Obwohl die Vorstellung von definierten Teilchenbahnen in der Quantenmechanik um 1925 zugunsten von bloßen Wahrscheinlichkeitsverteilungen (Orbitalen) aufgegeben wurde, bleibt das bohr-sommerfeldsche Atommodell wegen seiner Anschaulichkeit von hohem didaktischem Wert; es reicht aus, um qualitativ den Aufbau des Periodensystems der chemischen Elemente zu erklären.

Geometrie der Elektronenbahnen

Während im Modell von Bohr die möglichen Bahnen des Elektrons Kreise um den Atomkern sind, führt Sommerfeld allgemeinere Ellipsenbahnen ein, der Kreis kommt noch als Spezialfall der Ellipse vor.
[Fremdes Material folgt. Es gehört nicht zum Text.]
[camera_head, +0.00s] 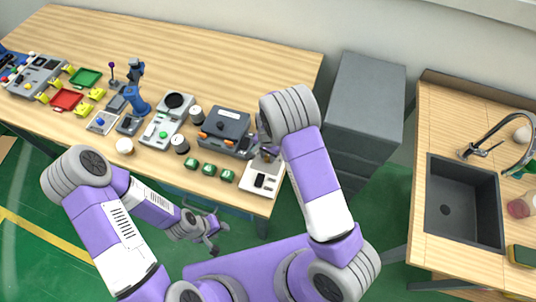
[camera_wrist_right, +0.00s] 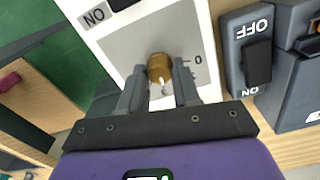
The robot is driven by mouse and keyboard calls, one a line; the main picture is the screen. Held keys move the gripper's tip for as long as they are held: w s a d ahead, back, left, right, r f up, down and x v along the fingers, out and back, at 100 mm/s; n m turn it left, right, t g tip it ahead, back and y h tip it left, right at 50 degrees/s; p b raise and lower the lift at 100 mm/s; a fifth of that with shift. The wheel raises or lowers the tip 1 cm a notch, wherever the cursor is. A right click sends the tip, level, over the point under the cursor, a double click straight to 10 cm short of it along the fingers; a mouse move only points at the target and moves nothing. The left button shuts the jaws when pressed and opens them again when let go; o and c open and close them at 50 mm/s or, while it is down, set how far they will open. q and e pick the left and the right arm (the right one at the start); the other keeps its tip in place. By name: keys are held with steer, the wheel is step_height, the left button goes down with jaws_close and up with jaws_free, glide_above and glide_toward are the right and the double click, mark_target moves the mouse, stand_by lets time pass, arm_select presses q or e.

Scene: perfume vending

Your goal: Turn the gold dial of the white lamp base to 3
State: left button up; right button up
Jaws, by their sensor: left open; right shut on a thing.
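The white lamp base (camera_head: 259,190) is at the right end of the long table in the head view; its upper part is partly covered by my right arm. In the right wrist view, the white lamp base (camera_wrist_right: 107,40) has a grey panel with the gold dial (camera_wrist_right: 159,66) and a printed 0 to its right; other marks are hard to read. A light pointer mark shows on the dial's near side. My right gripper (camera_wrist_right: 158,88) is shut on the dial, one finger on each side. My left gripper (camera_head: 208,232) is open and empty, off the table's front edge.
A dark switch box (camera_wrist_right: 257,60) marked OFF and ON stands close to the right of the base in the wrist view. Green blocks (camera_head: 208,169) and a dark grey device (camera_head: 226,126) stand left of the base in the head view. A grey cabinet (camera_head: 365,95) is to the right.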

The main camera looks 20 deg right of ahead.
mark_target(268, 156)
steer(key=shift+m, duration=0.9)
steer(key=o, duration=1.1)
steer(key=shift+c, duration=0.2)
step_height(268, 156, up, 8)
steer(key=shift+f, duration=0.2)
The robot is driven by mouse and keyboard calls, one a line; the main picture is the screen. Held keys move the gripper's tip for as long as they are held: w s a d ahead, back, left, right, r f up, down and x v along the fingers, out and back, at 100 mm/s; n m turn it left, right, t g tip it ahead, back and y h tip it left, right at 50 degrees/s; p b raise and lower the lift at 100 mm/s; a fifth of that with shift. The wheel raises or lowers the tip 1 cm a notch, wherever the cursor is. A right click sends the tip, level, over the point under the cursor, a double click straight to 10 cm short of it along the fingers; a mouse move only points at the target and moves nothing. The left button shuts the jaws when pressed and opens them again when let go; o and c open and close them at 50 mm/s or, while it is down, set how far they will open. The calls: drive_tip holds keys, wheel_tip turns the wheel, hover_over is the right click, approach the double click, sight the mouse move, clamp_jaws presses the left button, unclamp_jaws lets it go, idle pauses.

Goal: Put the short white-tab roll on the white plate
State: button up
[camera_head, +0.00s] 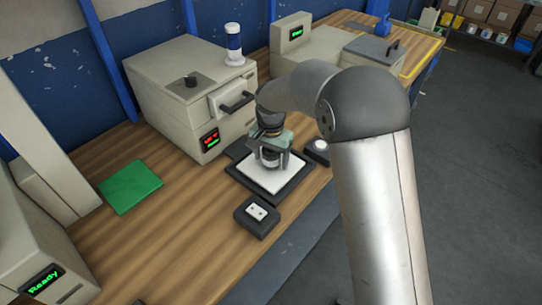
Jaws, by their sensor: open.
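The white plate (282,186) lies in a black frame on the wooden bench. My gripper (269,163) is low over the back part of this plate, pointing down, with its jaws open. A small pale, greyish shape shows between or beside the fingers. I cannot tell whether it is the short white-tab roll or part of my gripper. No other thing in view can be clearly told as that roll. My arm hides part of the bench to the right.
A beige machine (185,88) with a dark handle stands behind the plate, a white-and-blue cylinder (234,46) on top. A black switch box (257,217) sits in front, another black box (317,150) to the right. A green pad (131,187) lies left, with clear bench between.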

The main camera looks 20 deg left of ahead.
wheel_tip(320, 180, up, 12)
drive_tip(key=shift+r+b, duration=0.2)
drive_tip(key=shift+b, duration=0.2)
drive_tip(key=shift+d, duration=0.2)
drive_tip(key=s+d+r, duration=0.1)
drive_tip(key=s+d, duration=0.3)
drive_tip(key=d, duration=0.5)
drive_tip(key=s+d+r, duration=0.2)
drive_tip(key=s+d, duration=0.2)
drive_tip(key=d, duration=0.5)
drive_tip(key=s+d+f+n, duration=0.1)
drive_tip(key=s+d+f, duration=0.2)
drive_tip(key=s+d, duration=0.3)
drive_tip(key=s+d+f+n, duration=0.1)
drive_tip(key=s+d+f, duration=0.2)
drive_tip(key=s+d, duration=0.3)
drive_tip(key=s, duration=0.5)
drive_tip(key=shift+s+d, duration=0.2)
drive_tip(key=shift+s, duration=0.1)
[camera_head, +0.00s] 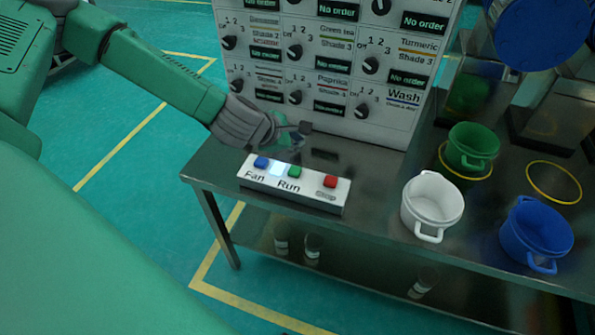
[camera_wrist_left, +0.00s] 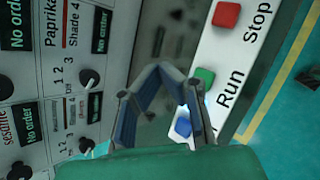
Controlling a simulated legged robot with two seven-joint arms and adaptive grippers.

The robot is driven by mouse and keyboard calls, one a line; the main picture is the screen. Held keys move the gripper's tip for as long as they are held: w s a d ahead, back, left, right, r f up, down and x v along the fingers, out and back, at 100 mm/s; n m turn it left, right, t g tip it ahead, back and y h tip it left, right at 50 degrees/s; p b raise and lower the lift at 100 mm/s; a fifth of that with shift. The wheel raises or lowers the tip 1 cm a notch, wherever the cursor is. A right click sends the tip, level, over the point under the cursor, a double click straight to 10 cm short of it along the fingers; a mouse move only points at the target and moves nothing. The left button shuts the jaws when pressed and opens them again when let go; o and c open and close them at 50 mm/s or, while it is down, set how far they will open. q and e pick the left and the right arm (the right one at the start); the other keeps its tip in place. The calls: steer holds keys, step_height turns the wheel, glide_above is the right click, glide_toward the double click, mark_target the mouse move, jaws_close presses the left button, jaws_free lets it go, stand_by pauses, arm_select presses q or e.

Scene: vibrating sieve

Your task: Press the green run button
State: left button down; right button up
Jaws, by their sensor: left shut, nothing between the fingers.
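The green run button (camera_head: 294,172) sits on a white button box (camera_head: 258,183) on the table, above the label "Run". A blue button (camera_head: 261,162) is to its left and a red one (camera_head: 330,182) to its right. My left gripper (camera_head: 297,134) is shut and empty, just behind and above the box near the green button. My right gripper is not in view.
A panel of black knobs and displays (camera_head: 345,113) stands behind the box. A white pot (camera_head: 432,203), a green pot (camera_head: 473,147) and a blue pot (camera_head: 536,234) stand to the right. The metal table's (camera_head: 375,200) top is clear between box and white pot.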

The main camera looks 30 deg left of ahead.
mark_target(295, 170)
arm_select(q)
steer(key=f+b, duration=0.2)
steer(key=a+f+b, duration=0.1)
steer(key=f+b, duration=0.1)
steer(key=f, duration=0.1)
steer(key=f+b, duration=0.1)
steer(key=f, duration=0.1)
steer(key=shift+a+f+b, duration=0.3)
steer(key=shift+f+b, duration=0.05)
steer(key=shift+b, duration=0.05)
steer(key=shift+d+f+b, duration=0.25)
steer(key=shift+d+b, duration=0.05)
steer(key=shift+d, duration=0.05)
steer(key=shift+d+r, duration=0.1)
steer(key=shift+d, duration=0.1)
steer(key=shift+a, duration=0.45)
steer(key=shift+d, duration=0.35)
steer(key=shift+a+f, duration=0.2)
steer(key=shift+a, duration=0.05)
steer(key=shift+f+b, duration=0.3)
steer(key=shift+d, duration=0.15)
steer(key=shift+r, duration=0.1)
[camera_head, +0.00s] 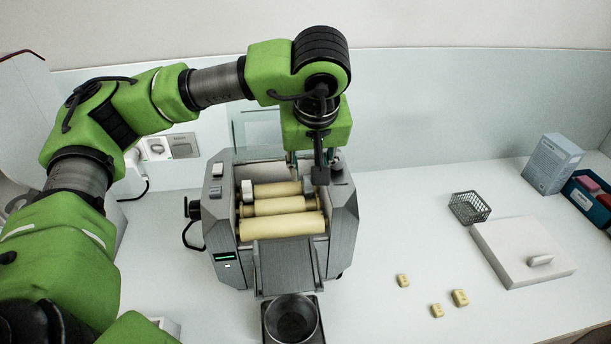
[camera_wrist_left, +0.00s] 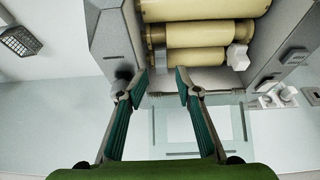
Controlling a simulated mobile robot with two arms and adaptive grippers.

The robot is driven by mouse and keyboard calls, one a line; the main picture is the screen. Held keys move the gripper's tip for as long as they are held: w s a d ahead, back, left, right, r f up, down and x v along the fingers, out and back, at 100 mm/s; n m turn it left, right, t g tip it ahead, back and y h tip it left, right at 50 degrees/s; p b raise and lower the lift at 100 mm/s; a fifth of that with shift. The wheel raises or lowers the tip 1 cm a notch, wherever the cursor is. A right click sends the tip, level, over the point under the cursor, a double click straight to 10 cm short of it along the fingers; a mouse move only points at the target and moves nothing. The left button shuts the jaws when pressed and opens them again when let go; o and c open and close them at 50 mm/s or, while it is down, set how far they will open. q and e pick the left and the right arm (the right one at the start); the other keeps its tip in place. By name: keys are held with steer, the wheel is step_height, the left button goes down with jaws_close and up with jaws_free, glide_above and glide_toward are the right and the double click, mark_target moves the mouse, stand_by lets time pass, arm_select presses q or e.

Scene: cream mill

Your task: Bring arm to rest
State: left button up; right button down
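My green left arm reaches in from the left in the head view and bends down over the back of the grey roller mill (camera_head: 290,262). My left gripper (camera_head: 306,162) points down behind the cream rollers (camera_head: 283,206), its fingers mostly hidden there by my wrist. In the left wrist view the left gripper (camera_wrist_left: 161,84) has its two teal-padded fingers apart with nothing between them. The rollers (camera_wrist_left: 195,34) lie beyond the fingertips there. My right gripper is in neither view.
A dark bowl (camera_head: 292,318) stands before the mill. Several small cream blocks (camera_head: 460,298) lie on the white counter. To the right are a mesh basket (camera_head: 469,207), a white slab (camera_head: 520,250), a box (camera_head: 552,163) and a blue bin (camera_head: 585,203). A wall socket (camera_head: 157,147) is behind my arm.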

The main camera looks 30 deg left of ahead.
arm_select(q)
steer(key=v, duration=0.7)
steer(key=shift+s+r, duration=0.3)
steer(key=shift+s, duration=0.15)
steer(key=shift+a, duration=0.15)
Der Kern befindet sich nach diesem Modell in einem der Brennpunkte einer Bahnellipse, so dass sich eine geometrische Konfiguration wie bei den Planetenbahnen nach den keplerschen Gesetzen ergibt. Auf den Ellipsen bewegt sich das Elektron wie auf den bohrschen Bahnen ohne Emission elektromagnetischer Strahlung, wie sie nach der klassischen Elektrodynamik auftreten müsste.
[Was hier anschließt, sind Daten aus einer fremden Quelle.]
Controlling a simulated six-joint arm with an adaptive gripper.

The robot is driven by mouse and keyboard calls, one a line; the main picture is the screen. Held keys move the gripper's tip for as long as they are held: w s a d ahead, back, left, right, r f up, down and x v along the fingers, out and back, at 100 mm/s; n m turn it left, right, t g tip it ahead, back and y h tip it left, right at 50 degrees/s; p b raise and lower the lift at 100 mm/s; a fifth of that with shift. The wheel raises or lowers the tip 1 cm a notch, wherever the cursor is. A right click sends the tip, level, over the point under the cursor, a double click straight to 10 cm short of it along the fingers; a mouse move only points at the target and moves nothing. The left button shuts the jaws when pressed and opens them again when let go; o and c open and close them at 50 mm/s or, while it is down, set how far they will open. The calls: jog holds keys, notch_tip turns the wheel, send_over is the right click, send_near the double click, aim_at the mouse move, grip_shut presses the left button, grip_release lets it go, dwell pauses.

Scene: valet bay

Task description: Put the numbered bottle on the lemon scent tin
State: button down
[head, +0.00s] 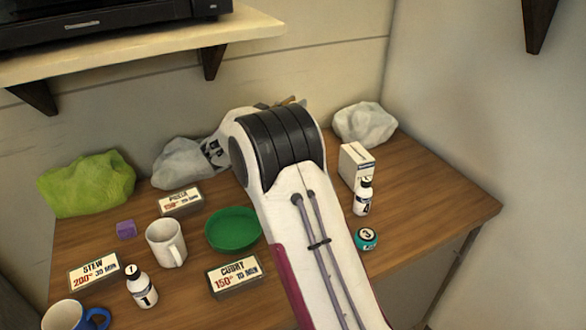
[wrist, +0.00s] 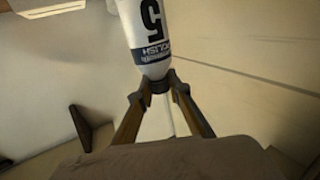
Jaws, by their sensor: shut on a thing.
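My gripper (wrist: 158,88) is shut on a white bottle (wrist: 148,40) with a dark 5 and the word POLISH on its label. In the head view my own arm hides most of the gripper and the held bottle. A small teal round tin (head: 367,239) marked 3 stands on the table right of my arm; I cannot read a scent on it. A white bottle with a dark cap (head: 141,287), marked 1, stands at the front left. Another such bottle (head: 362,197) stands behind the teal tin; its number is hard to read.
A white box (head: 356,164) stands behind the right bottle. Crumpled bags line the back. A shelf (head: 130,48) overhangs the back left.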

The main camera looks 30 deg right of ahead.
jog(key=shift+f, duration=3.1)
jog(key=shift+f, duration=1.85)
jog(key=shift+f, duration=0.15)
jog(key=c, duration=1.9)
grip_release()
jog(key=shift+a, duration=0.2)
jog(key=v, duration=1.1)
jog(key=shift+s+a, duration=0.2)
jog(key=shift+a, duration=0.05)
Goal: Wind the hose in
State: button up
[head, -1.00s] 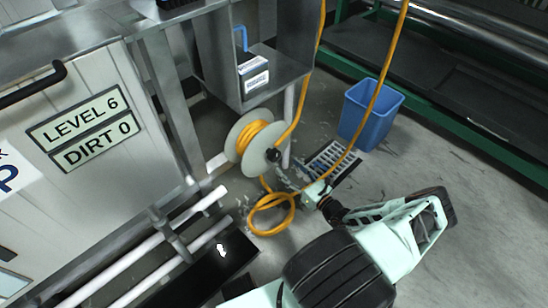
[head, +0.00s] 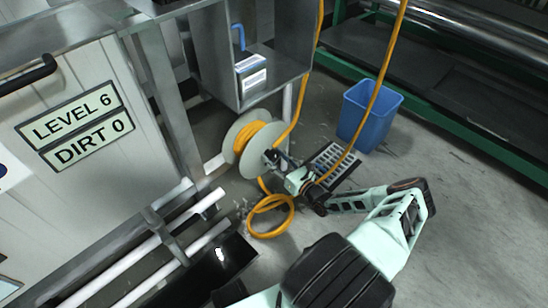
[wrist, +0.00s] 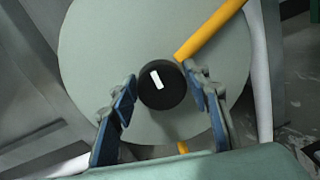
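The hose reel (head: 233,146) is a pale grey-green disc drum mounted below the metal cabinet, with orange hose wound on it. In the wrist view the reel's face (wrist: 95,50) fills much of the picture, with a round black knob (wrist: 161,88) bearing a white mark. The orange hose (head: 270,216) lies in a loose loop on the floor under the reel, and a length of it runs upward. My gripper (head: 277,159) is at the reel's face. In the wrist view my gripper (wrist: 160,98) is open, its blue-padded fingers on either side of the knob.
A blue bin (head: 369,117) stands behind to the right, next to a floor grate (head: 334,165). A metal cabinet (head: 255,60) hangs above the reel. White pipes (head: 180,246) and a dark trough (head: 225,262) lie at lower left. Open floor is at right.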

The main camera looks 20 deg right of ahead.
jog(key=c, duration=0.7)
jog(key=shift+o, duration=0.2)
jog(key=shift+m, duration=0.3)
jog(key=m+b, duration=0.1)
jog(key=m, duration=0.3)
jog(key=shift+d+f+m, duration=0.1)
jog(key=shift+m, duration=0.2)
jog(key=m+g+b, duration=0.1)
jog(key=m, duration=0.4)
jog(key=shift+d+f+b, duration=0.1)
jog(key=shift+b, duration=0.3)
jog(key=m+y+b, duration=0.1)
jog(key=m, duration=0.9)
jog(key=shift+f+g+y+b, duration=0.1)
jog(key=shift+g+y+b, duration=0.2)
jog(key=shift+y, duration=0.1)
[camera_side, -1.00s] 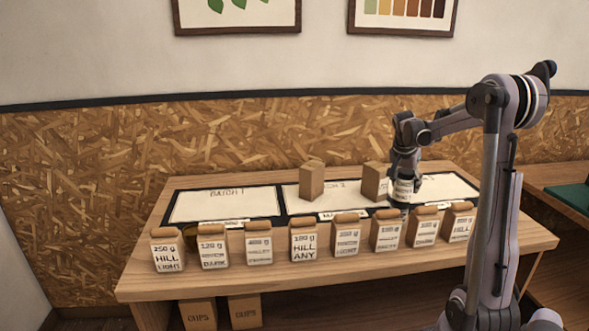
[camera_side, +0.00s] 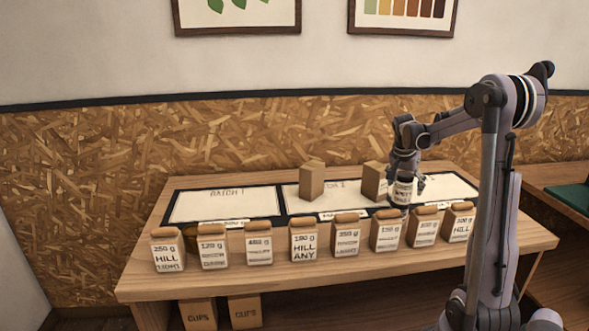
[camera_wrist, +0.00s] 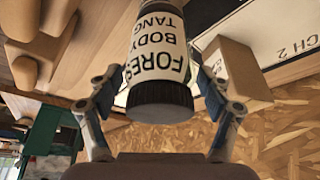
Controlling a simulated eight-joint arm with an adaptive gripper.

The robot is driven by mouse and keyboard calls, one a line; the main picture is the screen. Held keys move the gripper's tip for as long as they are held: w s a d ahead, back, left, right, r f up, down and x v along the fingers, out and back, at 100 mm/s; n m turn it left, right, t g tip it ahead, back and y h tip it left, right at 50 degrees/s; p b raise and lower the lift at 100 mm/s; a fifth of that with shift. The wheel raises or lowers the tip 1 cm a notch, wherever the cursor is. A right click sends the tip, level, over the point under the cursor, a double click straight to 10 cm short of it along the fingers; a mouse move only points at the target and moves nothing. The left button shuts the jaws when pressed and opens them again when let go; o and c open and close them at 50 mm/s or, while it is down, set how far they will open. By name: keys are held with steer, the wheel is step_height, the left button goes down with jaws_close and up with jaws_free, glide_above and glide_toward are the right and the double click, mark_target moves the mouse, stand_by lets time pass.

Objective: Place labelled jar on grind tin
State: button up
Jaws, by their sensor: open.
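The labelled jar (camera_side: 402,191) stands upright on or above the right part of the mat. In the wrist view the jar (camera_wrist: 158,50) appears inverted, with a black lid and a white label reading FOREST BODY TANG. My gripper (camera_wrist: 158,82) is open, with one finger on each side of the jar near its lid. In the side view my gripper (camera_side: 405,178) is at the jar's top. A dark band shows under the label; I cannot tell whether it is the grind tin or the jar's own base.
Several labelled bags (camera_side: 304,241) line the table's front edge. Two plain brown boxes, a left box (camera_side: 311,182) and a right box (camera_side: 374,182), stand on the mat; the right one is close beside the jar. The left mat panel (camera_side: 222,205) is clear.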

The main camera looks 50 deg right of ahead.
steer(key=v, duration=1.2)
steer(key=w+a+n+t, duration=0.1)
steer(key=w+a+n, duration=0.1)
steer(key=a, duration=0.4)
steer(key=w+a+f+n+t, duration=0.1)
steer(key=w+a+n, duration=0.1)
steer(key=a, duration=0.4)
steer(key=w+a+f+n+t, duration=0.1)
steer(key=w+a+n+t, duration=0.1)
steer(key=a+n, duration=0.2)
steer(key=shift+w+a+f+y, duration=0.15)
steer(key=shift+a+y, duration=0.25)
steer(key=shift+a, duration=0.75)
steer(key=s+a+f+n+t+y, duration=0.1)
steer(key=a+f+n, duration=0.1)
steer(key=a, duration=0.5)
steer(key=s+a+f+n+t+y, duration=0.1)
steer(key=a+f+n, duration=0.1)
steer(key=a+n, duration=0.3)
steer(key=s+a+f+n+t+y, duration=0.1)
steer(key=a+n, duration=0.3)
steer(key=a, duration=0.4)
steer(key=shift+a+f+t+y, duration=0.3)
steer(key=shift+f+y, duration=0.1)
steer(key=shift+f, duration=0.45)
Das Bohr-Sommerfeldsche Modell stellt also ein keplersches Planetensystem im Kleinen dar, während das bohrsche der älteren kopernikanischen Vorstellung entspricht. Die Analogie zur Planetenbewegung um die Sonne ist naheliegend, da die Kraftfelder der Coulombkraft des Atomkerns und der Gravitation der Sonne die gleiche Form haben: die Kraft F ist proportional zum reziproken Abstandsquadrat:

 F \sim { 1 \over r^2 } .

Quantenzahlen

Eine Ellipse kann nicht mehr wie ein Kreis durch einen Parameter (Radius) beschrieben werden, sondern dazu benötigt man zwei (z. B. große und kleine Halbachse). Deshalb sind bei Ellipsenbahnen auch zwei Quantenzahlen notwendig, um den Bahnparameter und damit den Zustand des Atoms zu beschreiben.

  • die Hauptquantenzahl n wird aus dem bohrschen Modell übernommen, ist aber nicht mehr mit einem bestimmten Drehimpuls verbunden, sondern gibt nur noch das Energieniveau an.
  • hinzu kommt die Neben- oder (Bahn-)Drehimpulsquantenzahl l, deren Wertebereich von der Hauptquantenzahl n abhängt, in dem sich das Atom befindet; l kann als Werte Natürliche Zahlen von 0 bis n-1 annehmen.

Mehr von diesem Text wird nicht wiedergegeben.